Veel wereldnieuws kwamen de walvisvaarders tijdens de reis niet te weten. In een van de pakketjes deed moeder een nummer van De Spiegel, een weekblad dat toentertijd populair was. Daarin stond een verslag van de oorlog in Hongarije (1956), dat blad is het hele schip rond geweest en door zeer velen gelezen, zo hoorden we later.
Terwijl de walvisvaarders in het verre zuiden in de buurt van Antarctica hun zware werk deden, had ook het (vrouwelijk) thuisfront het niet gemakkelijk. Bij storm en regen in de herfst klaagde moeder: ‘Die arme jongens op dat schip op die grote zee met deze zware storm, zouden ze ook zeeziek zijn?’ Waarop vader dan zeer nuchter zei: ‘Misschien schijnt de zon daar wel.’ Soms was moeder dan wat gerustgesteld maar niet als een neef die de geheime zender ‘De Blauwe Reiger’ bemande, ’s avonds deze boodschap de ether in stuurde: ‘En deze plaat is voor muoike Neel’, waarna het bekende lied ‘Als de zuidwester loeit, kan ik des ’s nachts niet slapen’ door de luidsprekers schalde!! Bij heldere maan ging moeder naar buiten en zag de maan ‘Nu kunnen we samen naar dezelfde maan kijken,’ zei ze dan.

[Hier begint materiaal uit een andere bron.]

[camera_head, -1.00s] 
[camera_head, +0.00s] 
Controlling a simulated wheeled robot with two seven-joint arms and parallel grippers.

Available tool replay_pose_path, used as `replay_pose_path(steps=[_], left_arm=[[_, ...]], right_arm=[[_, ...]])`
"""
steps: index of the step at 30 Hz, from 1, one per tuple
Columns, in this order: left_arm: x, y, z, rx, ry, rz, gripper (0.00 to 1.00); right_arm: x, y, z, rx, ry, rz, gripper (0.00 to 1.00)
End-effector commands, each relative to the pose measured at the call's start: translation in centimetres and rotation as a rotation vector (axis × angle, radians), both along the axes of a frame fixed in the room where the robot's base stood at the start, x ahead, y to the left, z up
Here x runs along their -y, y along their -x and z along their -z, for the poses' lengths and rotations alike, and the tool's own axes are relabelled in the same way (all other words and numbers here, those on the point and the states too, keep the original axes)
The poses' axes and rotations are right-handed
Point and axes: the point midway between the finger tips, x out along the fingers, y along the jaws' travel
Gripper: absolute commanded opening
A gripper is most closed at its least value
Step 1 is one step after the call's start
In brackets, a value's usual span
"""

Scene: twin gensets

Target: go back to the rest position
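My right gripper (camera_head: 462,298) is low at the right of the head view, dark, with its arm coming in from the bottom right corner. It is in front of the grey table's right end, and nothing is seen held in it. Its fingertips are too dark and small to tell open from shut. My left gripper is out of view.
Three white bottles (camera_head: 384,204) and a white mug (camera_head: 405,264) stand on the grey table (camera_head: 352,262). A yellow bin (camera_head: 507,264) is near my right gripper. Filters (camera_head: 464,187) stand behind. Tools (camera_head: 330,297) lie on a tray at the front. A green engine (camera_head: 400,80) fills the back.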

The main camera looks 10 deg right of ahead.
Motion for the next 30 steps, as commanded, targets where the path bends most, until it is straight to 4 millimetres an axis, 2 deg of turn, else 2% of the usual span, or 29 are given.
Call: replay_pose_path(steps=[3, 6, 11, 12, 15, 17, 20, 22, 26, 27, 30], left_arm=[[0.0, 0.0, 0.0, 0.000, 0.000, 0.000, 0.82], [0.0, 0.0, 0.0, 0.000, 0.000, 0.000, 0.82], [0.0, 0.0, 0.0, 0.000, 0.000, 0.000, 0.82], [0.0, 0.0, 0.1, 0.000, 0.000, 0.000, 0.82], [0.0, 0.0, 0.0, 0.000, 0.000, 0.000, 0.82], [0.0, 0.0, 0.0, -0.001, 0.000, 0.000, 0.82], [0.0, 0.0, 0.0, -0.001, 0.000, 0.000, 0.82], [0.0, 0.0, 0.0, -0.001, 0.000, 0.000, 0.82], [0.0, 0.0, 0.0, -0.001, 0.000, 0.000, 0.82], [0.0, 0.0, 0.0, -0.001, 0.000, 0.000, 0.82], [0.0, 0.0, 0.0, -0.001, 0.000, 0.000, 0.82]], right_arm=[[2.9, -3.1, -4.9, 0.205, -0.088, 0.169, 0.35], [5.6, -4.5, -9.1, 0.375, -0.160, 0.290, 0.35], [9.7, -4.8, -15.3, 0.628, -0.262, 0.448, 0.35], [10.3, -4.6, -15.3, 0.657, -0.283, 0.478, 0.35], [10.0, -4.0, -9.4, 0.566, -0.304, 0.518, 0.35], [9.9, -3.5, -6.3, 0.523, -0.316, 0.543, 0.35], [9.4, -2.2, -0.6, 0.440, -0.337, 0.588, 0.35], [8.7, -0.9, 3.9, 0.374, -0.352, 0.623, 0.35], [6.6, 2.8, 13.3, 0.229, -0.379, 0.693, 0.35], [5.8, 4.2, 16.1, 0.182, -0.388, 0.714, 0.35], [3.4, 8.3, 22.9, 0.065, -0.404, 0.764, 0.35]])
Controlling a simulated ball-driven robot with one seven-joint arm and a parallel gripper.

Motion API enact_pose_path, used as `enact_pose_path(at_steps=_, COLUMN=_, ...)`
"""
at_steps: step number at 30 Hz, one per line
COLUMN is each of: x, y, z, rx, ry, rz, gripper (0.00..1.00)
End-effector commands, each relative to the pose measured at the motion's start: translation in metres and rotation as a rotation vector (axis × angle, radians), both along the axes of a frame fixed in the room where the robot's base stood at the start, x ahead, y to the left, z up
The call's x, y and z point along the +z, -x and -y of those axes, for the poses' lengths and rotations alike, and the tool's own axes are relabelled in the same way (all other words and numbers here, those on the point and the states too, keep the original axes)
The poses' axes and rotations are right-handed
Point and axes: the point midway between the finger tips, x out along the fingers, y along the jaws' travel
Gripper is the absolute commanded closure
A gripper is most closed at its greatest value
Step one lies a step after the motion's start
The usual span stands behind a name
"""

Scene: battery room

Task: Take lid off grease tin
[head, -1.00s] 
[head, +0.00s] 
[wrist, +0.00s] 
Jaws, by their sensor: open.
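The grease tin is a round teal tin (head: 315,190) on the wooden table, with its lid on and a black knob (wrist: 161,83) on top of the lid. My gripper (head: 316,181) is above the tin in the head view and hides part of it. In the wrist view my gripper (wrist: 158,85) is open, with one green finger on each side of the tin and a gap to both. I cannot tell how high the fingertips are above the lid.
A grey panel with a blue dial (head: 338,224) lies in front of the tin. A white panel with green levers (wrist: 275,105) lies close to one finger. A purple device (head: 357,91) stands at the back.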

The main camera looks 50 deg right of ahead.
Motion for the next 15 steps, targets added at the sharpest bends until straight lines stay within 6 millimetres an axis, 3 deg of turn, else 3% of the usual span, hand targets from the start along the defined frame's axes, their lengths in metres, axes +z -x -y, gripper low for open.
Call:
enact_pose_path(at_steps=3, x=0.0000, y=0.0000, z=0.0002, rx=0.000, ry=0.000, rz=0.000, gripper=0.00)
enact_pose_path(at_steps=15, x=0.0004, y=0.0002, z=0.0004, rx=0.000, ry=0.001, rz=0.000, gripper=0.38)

Wie ze met die ‘we’ bedoelde, is wel duidelijk!
In mei werd door de rederij aangekondigd: ongeveer op die datum komt de Willem Barendsz terug in Nederland. Transportondernemer Eelze Weidenaar haalde ze vaak uit Amsterdam op met de taxi. Eenmaal thuis was er blijdschap en dankbaarheid voor de goede afloop. Het loon werd bij het van boord gaan contant uitbetaald en was bepaald niet mis, veel meer dan ze elders konden verdienen. Na de eerste reis werd van het loon door de heren de felbegeerde brommer gekocht, die ze anders waarschijnlijk niet hadden kunnen kopen.

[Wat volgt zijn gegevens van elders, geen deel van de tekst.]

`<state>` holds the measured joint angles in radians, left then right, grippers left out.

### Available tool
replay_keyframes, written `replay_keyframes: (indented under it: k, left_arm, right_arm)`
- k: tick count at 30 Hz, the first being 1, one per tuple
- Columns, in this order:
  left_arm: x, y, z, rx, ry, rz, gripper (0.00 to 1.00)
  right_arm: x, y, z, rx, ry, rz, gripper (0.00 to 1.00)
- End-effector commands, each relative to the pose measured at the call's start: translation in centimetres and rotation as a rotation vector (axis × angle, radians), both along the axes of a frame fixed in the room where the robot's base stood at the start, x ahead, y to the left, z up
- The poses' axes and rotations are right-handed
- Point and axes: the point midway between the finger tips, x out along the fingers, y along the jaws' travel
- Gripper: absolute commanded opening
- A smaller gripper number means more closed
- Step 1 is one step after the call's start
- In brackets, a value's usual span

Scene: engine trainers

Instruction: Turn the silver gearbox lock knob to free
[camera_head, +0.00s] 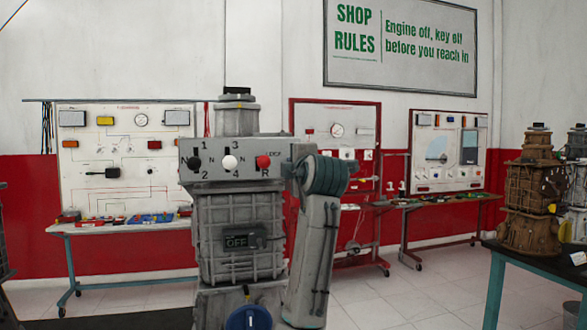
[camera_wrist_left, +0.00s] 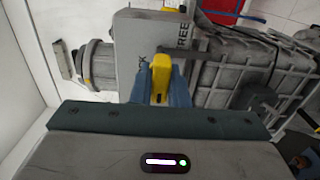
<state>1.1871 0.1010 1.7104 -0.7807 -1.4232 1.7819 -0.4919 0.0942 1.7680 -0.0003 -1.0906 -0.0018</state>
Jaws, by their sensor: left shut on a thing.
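The silver gearbox (camera_head: 240,225) stands upright at the centre of the head view. Its yellow lock knob (camera_wrist_left: 161,72) shows in the left wrist view on a grey side face, between a "FREE" label and a partly covered label ending in K. My left gripper (camera_wrist_left: 160,88) has its blue-grey fingers on both sides of the knob and is shut on it. In the head view my arm rises to the gearbox's right side; the fingers and yellow knob are hidden there. Which label the knob points to I cannot tell. My right gripper is not in view.
The gearbox front has a black knob (camera_head: 195,163), a white knob (camera_head: 230,162) and a red knob (camera_head: 262,162), with an "OFF" plate (camera_head: 237,242) below. A brown gearbox (camera_head: 530,200) stands on a table at the right. Trainer boards line the back wall.

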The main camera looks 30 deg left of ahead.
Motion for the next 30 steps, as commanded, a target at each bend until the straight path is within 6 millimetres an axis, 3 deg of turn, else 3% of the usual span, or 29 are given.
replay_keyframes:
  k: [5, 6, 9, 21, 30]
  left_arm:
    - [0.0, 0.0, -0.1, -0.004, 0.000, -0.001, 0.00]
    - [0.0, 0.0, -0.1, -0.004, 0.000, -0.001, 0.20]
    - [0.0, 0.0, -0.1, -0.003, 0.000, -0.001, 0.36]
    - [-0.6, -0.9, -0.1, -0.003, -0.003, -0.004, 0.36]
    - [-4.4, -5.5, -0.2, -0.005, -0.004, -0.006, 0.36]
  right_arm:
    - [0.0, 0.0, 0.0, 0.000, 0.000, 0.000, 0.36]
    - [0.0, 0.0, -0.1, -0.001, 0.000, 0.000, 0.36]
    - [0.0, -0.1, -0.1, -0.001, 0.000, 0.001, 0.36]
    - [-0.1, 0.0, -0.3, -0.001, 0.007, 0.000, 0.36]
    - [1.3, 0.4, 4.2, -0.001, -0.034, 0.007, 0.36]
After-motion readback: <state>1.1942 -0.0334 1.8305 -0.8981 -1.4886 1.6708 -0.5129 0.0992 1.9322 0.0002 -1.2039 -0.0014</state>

Heit zei: ‘De rest naar de bank.’
Als jongen van 11 jaar mocht ik met mijn grote broer mee en daar zag ik voor het eerst van mijn leven een briefje van 1000 gulden! Wat een kapitaal vond ik dat. Vele moeders werden bij thuiskomst verwend met een stofzuiger of wasmachine, die velen in die tijd niet bezaten. Wij als kinderen deelden ook mee in de vreugde. Elke thuiskomst kreeg ik een mecanodoos, anders onmogelijk in onze huishouding. In het dorp waren wij de eersten die een spijkerbroek droegen, die namen mijn broers mee uit Kaapstad, die waren hier toen niet te krijgen.

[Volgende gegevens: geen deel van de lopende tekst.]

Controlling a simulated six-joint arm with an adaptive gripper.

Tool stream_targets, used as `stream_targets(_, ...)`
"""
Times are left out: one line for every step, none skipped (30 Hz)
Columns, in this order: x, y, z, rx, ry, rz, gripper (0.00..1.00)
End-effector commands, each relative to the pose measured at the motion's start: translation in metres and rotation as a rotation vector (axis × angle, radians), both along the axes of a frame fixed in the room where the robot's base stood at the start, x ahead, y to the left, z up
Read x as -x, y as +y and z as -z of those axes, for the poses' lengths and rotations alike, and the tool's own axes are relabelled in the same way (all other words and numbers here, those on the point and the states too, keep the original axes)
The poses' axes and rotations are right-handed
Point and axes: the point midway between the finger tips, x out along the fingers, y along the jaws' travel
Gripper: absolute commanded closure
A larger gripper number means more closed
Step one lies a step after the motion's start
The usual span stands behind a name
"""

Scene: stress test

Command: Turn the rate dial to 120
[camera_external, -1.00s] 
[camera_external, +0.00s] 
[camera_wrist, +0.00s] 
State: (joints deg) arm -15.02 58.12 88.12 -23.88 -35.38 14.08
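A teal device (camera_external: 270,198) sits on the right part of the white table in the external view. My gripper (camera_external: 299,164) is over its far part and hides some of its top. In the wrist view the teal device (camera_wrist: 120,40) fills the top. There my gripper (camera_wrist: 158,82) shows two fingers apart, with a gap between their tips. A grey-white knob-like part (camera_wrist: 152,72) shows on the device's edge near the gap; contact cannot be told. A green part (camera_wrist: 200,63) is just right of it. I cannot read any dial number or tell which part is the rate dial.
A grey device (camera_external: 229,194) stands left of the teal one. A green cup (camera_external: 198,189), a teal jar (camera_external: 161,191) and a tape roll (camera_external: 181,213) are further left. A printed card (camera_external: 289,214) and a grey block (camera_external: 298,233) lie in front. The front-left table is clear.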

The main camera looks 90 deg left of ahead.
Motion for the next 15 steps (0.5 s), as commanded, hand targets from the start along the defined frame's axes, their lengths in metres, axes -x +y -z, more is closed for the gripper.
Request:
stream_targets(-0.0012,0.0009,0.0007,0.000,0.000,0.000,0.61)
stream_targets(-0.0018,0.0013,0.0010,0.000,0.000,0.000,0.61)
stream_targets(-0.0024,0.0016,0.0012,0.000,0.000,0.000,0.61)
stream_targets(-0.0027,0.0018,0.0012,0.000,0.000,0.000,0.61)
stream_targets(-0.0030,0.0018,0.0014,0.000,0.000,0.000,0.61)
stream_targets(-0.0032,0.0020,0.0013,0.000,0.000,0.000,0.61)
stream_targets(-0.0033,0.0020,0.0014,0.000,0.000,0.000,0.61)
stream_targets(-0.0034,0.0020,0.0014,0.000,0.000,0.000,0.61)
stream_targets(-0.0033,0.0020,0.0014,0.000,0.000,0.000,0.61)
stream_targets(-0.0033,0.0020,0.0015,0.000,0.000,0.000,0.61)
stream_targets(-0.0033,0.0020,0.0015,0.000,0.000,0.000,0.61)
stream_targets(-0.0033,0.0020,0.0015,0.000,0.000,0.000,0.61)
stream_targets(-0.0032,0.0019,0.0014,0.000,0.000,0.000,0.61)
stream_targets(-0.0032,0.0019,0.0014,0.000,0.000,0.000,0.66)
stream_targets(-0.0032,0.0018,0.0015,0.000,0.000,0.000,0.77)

Als de heren uitgefeest waren, begon het werk bij de boer al weer. Sommigen hadden bij thuiskomst gezegd: ‘Ik ga nooit weer mee.’ Het was zwaar werk en soms maakten ze hele lange dagen, maar in het najaar gingen ze toch weer mee. Nou ja, sommigen moesten een reis overslaan omdat ze eerst nog hun dienstplicht moesten vervullen. Toch heeft het op die jongens van 18 jaar een grote indruk gemaakt; nu ze omtrent 80 jaar zijn, hoor je de verhalen over de Willem Barendsz nog steeds.